Logs vs Metrics
The purpose of metrics is to inform observers about the health & operations regarding a component or system. A metric represents a point in time measure of a particular source, and data-wise tends to be very small. The compact size allows for efficient collection even at scale in large systems. Metrics also lend themselves very well to pre-aggregation within the component before collection, reducing computation cost for processing & storing large numbers of metric time series in a central system. Due to how efficiently metrics are processed & stored, it lends itself very well for use in automated alerting, as metrics are an excellent source for the health data for all components in the system.

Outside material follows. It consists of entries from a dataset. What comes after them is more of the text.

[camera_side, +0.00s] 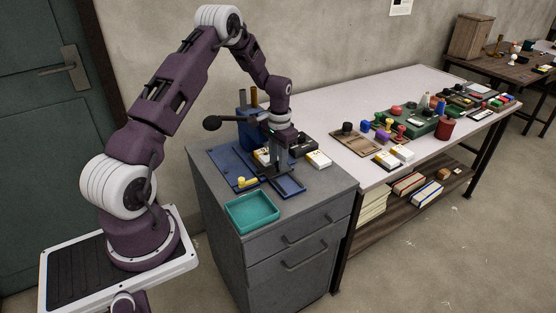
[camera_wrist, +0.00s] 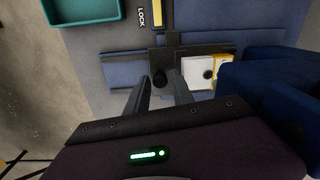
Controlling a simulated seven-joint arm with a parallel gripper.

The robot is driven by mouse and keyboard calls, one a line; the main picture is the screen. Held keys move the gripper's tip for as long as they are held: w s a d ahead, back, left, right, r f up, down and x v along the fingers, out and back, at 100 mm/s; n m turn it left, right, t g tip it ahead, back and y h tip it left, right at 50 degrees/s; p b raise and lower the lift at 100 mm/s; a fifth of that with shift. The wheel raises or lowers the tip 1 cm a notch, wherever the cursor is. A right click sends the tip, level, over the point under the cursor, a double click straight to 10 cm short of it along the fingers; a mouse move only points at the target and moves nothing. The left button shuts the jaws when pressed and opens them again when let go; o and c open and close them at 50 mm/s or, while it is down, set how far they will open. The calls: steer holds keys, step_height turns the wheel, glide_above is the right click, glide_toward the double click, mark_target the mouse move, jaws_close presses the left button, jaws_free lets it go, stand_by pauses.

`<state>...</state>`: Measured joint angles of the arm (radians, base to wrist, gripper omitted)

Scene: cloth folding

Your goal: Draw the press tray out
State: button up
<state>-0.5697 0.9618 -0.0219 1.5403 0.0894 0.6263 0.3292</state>
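The blue press (camera_side: 250,132) stands on the grey cabinet, with a black ball on its side lever. Its flat blue slide (camera_side: 289,187) lies low at the front; in the wrist view a blue rail (camera_wrist: 125,74) crosses beside a dark plate with a round black knob (camera_wrist: 159,79). I cannot tell exactly where the tray's edges lie. A yellow handle (camera_side: 247,182) is by the press; a yellow bar beside the word LOCK shows in the wrist view (camera_wrist: 157,14). My gripper (camera_wrist: 163,86) is open above the plate, its fingers apart near the knob. Contact cannot be told.
An empty teal tray (camera_side: 252,212) sits at the cabinet's front edge. A white and yellow box (camera_wrist: 198,72) is right of the knob. Another white box (camera_side: 318,159) lies at the right. The long table (camera_side: 385,100) beyond holds stamps and boxes.

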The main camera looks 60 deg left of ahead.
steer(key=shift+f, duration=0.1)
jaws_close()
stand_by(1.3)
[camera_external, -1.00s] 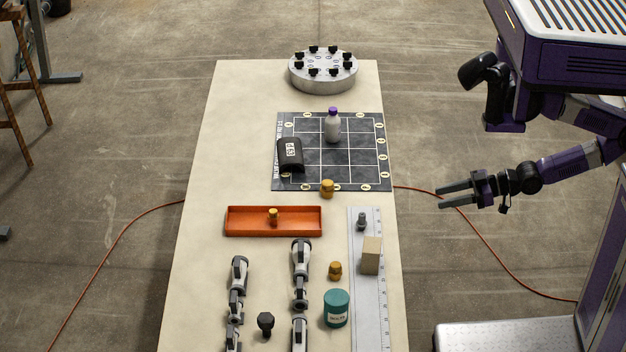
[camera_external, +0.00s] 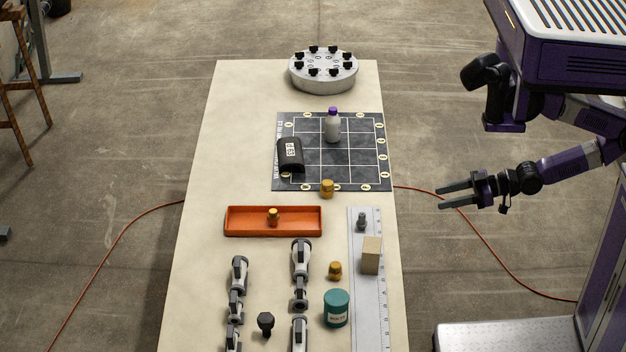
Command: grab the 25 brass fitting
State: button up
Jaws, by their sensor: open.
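Three brass-coloured fittings show in the external view. One fitting (camera_external: 327,188) stands at the front edge of the dark grid mat. Another fitting (camera_external: 335,270) stands on the bare table left of the ruler. A smaller fitting (camera_external: 273,216) is in the orange tray (camera_external: 235,222). I cannot read any size number on them, so I cannot tell which is the 25. My gripper (camera_external: 440,198) is open and empty, right of the table and clear of its edge, with its fingers pointing left. It touches none of the fittings.
The grid mat (camera_external: 348,172) carries a white bottle (camera_external: 332,127) and a black case (camera_external: 290,155). A ruler (camera_external: 369,310), a wooden block (camera_external: 371,256), a grey fitting (camera_external: 361,221), a teal jar (camera_external: 336,308) and grey pipe parts (camera_external: 301,258) fill the front. A round holder (camera_external: 323,75) stands behind.

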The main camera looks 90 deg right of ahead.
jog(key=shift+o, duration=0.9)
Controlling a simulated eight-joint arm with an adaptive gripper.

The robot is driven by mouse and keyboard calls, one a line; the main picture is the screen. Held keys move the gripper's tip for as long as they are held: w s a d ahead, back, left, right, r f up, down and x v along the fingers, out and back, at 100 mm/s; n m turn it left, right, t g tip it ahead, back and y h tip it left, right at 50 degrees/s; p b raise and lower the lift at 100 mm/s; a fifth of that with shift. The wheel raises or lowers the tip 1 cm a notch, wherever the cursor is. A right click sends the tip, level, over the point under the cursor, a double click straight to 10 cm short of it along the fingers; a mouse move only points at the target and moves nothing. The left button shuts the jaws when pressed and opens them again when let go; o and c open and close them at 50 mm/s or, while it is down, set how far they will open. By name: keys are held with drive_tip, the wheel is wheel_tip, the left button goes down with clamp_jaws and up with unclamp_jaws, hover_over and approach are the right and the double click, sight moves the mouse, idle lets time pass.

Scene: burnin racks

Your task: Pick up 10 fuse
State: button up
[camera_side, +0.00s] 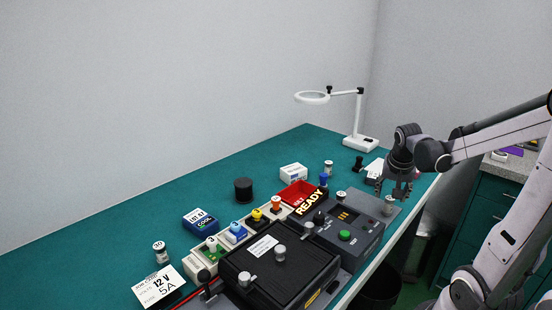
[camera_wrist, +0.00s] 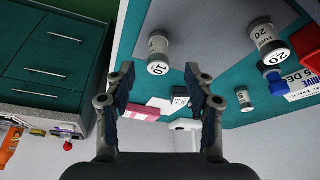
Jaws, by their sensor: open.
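Whether the fingertips reach down around the fuse, I cannot tell.
Fuses marked 20 (camera_wrist: 266,38) and 5 (camera_wrist: 243,99) stand nearby. The tester (camera_side: 350,228) with a green button and a black lidded box (camera_side: 278,275) fill the bench front. A magnifier lamp (camera_side: 358,120) stands behind. The bench's left back is clear.

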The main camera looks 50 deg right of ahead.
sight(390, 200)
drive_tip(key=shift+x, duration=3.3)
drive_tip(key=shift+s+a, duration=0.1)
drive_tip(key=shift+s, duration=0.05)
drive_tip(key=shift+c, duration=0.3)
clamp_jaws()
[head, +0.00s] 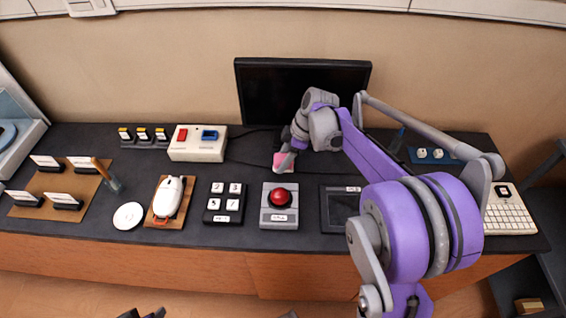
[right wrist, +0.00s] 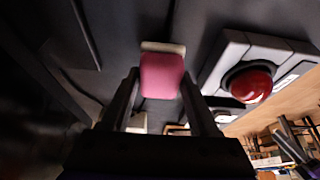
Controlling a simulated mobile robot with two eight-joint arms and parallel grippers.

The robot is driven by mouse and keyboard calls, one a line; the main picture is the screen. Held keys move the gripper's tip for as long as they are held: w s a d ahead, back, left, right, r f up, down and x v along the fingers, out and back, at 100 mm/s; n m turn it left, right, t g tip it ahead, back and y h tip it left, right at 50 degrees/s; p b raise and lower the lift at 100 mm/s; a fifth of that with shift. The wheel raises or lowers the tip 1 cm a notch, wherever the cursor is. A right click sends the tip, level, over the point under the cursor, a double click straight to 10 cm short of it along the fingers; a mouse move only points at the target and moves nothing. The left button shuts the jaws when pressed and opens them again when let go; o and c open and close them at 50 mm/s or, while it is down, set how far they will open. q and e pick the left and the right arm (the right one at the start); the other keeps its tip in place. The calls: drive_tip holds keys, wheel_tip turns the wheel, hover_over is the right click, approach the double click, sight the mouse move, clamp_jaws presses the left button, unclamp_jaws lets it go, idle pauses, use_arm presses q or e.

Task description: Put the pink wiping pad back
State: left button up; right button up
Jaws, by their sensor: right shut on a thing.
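The pink wiping pad (head: 280,161) is at the back middle of the dark counter, in front of the black monitor. It is partly covered by my right gripper (head: 287,158) in the head view. In the right wrist view the pink pad (right wrist: 162,74) sits between the two fingers of my right gripper (right wrist: 160,82), with a pale edge along its far side. The right gripper is shut on the pad. I cannot tell whether the pad touches the counter. Dark tips at the bottom edge of the head view seem to be my left gripper (head: 141,313); their opening is unclear.
A red button box (head: 279,216) stands just in front of the pad. A keypad block (head: 225,203), a white mouse (head: 168,197) and a switch box (head: 197,151) lie to the left. A dark tablet (head: 336,212) lies to the right. The monitor (head: 262,87) stands behind.

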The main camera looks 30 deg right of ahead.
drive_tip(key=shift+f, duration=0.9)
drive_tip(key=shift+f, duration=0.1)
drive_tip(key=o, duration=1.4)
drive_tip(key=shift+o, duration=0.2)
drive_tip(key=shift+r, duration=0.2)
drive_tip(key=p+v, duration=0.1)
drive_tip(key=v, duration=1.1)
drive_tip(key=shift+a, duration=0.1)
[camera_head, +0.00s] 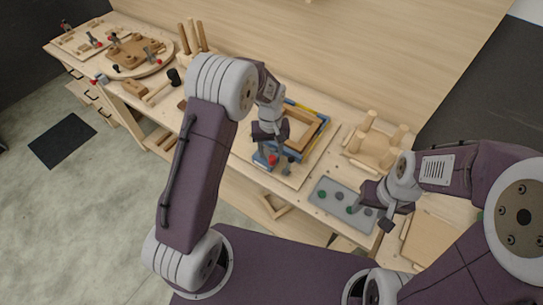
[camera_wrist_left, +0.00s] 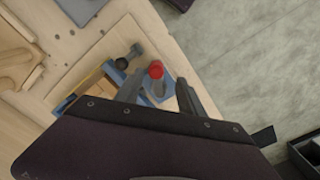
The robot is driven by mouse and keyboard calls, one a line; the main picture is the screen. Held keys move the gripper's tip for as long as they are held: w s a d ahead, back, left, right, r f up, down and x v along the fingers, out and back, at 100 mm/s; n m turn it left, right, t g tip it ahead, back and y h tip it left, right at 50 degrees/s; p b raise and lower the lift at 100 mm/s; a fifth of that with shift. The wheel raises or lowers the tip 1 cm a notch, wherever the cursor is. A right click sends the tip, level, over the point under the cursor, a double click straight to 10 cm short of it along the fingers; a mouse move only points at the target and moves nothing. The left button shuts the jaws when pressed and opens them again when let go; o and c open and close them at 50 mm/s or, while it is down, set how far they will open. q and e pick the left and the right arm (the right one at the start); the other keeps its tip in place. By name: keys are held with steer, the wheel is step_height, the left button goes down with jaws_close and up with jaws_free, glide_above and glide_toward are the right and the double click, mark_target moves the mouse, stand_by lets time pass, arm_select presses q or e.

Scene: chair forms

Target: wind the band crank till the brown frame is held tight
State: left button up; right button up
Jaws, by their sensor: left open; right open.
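The brown frame (camera_head: 314,132) lies on a pale board on the bench, partly hidden by my left arm. A blue and yellow band clamp (camera_head: 324,118) runs around its edges. A blue block at the frame's near corner carries the crank, whose red knob (camera_head: 272,159) also shows in the left wrist view (camera_wrist_left: 155,70). My left gripper (camera_head: 271,162) is open over the crank. In the left wrist view its two fingers (camera_wrist_left: 160,84) stand on either side of the red knob; contact is not clear. My right gripper (camera_head: 370,215) is open and empty over a grey tray.
The grey tray (camera_head: 330,188) holds green and dark round pieces. A wooden stool form (camera_head: 378,145) with upright legs stands behind it. A mallet (camera_head: 172,77), upright dowels (camera_head: 192,38) and a clamped round board (camera_head: 138,52) are at the left.

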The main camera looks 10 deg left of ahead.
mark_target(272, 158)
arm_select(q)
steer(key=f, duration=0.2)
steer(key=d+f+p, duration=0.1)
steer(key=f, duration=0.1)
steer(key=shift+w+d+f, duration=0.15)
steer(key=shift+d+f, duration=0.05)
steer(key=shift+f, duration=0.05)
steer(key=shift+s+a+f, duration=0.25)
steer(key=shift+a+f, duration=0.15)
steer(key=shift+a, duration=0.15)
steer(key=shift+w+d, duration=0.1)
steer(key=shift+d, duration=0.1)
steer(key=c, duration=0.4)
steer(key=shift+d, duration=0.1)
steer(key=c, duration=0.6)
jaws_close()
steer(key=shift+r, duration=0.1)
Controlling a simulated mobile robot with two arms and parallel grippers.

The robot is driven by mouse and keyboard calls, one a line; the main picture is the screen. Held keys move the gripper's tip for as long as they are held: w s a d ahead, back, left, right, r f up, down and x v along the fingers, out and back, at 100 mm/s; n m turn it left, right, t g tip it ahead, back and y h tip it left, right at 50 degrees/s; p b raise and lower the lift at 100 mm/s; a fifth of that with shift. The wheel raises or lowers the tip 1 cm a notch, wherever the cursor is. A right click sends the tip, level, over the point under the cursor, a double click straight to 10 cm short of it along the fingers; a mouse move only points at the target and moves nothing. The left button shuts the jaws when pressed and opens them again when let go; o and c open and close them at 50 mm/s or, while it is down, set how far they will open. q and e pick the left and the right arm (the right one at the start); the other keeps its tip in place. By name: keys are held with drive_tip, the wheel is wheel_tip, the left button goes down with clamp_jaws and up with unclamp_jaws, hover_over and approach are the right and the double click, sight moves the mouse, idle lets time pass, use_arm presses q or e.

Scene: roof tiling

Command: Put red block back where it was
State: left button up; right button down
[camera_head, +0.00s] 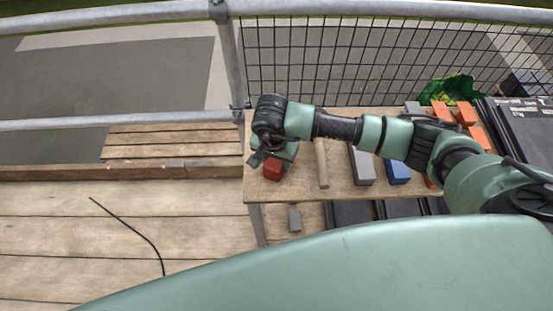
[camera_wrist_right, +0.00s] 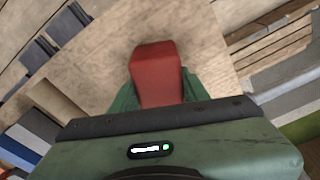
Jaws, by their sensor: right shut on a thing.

Log data inform observers about the discrete events that occurred within a component or a set of components. Just about every software component log information about its activities over time. This rich data tends to be much larger than metric data and can cause processing issues, especially if components are logging too verbosely. Therefore, using log data to understand the health of an extensive system tends to be avoided and depends on metrics for that data. Once metric telemetry highlights potential problem sources, filtered log data for those sources can be used to understand what occurred.
When to use metric or log data to track a particular piece of telemetry can be summarized with the following points:
- Use metrics to track the occurrence of an event, counting of items, the time taken to perform an action or to report the current value of a resource (CPU, memory, etc.)
- Use logs to track detailed information about an event also monitored by a metric, particularly errors, warnings or other exceptional situations.